We also read about buttons via GPIO on rasperry pi. We will have a difficulty button and a start/stop button. There should be also something like a main menu on the LCD, where you can view the difficulty.. And with the start button you can start out of the main menu. Pressing the button again the game should stop. The problem that came up is that waiting for a button interrupt isn’t useful, as we cannot play in the meantime.

import RPi.GPIO as GPIO
BUTTON_GPIO = 18
if __name__ == '__main__':
    GPIO.setmode(GPIO.BCM)
    GPIO.setup(BUTTON_GPIO, GPIO.IN, pull_up_down=GPIO.PUD_UP)
    while True:
        GPIO.wait_for_edge(BUTTON_GPIO, GPIO.FALLING)
        print("Button pressed.")

So we researched a little bit and found this tutorial: https://roboticsbackend.com/raspberry-pi-gpio-interrupts-tutorial/
There is a function GPIO.add_event_detect() and it will run a callback function as soon as the button is pressed:

import signal
import sys
import RPi.GPIO as GPIO
BUTTON_GPIO = 16
def signal_handler(sig, frame):
    GPIO.cleanup()
    sys.exit(0)
def button_pressed_callback(channel):
    print("Button pressed!")
if __name__ == '__main__':
    GPIO.setmode(GPIO.BCM)
    GPIO.setup(BUTTON_GPIO, GPIO.IN, pull_up_down=GPIO.PUD_UP)
    GPIO.add_event_detect(BUTTON_GPIO, GPIO.FALLING, 
            callback=button_pressed_callback, bouncetime=100)
    
    signal.signal(signal.SIGINT, signal_handler)
    signal.pause()

So the next idea is to pack the game into a own process or thread, that will be start or stopped by button press. With the use of separate process/thread, it is also guaranteed that the game is closed properly and a new “fresh” game will start after reopen. Also we can easily pass the difficulty into the game. We will have a look into that next week and hope to realize it then already.

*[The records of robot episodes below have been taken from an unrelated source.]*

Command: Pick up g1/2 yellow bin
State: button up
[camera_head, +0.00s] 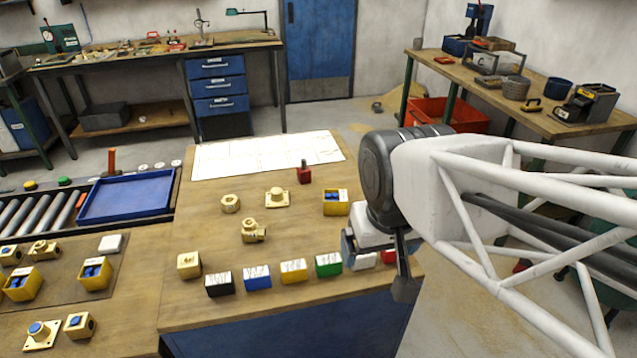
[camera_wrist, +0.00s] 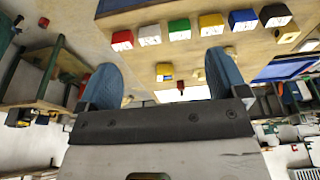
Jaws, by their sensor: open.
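A yellow bin (camera_head: 293,271) with a white label stands in a row of coloured bins on the wooden bench, between the blue and green ones. It also shows in the wrist view (camera_wrist: 211,24). Another yellow bin (camera_head: 336,203) with blue contents stands farther back; in the wrist view it (camera_wrist: 164,72) appears between my fingers. Label text is too small to read. My gripper (camera_head: 378,268) is open and empty above the bench's right end, right of both yellow bins. Its two blue-grey fingers stand wide apart in the wrist view (camera_wrist: 160,62).
The row also holds black (camera_head: 219,284), blue (camera_head: 257,277), green (camera_head: 328,265), white and red bins; my gripper partly covers the last two. Brass fittings (camera_head: 254,231) and a red bottle (camera_head: 304,173) stand behind. A blue tray (camera_head: 125,198) lies left.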

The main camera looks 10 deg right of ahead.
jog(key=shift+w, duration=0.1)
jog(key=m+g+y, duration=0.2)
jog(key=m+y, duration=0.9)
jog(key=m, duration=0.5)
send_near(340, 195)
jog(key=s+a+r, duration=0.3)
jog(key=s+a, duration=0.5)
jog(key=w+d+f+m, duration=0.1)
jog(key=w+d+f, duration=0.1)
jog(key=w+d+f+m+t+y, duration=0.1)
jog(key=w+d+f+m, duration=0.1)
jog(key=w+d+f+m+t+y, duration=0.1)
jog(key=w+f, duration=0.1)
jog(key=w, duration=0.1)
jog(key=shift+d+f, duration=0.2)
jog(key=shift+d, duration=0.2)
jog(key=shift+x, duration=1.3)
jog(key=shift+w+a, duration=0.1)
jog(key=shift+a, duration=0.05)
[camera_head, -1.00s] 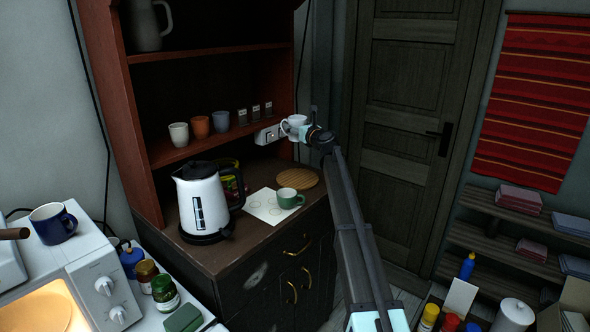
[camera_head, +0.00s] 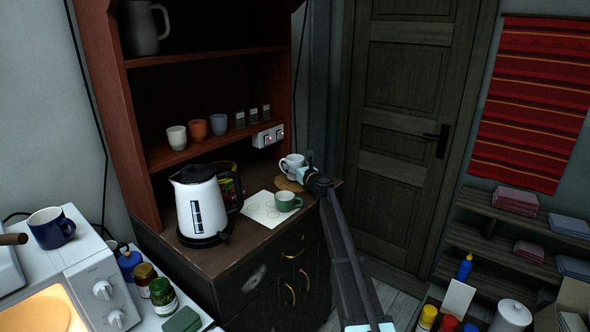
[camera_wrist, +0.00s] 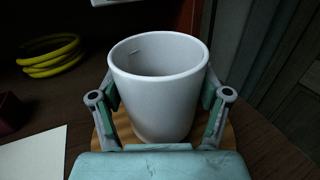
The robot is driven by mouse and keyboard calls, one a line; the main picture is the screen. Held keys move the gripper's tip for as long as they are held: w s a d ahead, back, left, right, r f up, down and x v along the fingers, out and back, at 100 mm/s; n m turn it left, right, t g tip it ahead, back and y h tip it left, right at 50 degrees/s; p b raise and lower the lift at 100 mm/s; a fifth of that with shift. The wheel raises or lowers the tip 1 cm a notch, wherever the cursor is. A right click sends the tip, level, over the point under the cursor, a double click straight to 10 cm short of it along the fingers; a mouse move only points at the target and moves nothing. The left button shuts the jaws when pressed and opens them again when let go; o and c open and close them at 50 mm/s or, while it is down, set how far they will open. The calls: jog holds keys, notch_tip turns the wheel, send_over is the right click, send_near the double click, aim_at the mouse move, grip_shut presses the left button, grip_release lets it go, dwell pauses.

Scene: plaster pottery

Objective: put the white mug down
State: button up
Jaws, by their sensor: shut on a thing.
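The white mug (camera_head: 292,162) is upright at the right end of the dark cabinet top, over the round wooden board (camera_head: 287,185). In the wrist view the white mug (camera_wrist: 160,88) stands between the two fingers of my gripper (camera_wrist: 160,105), which are shut on its sides. The wooden board (camera_wrist: 228,138) shows around and beneath the mug's base there. I cannot tell whether the base touches the board. In the head view my gripper (camera_head: 305,174) reaches the mug from the right and front.
A white kettle (camera_head: 202,204) stands further left. A socket strip (camera_head: 268,137) is on the shelf side behind.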

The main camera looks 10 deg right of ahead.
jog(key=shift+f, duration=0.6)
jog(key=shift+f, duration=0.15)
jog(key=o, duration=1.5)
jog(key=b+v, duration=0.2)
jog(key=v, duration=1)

We also cutted the whole gameboard. As pictures are saying more than 1000 words, just look into our picture gallery below for our progress and the finished game board 🙂

The gameboard shown above is almost correct, it just needs a little bit of adjusting the holes to match the LED light on the LED strip. After this part we can lasercut and assemble the top part for dropping the coins in the gameboard. The difficulty is going to be that the coins only have a small margin to the front and the back so we have to make sure that the coindropper is pretty precize.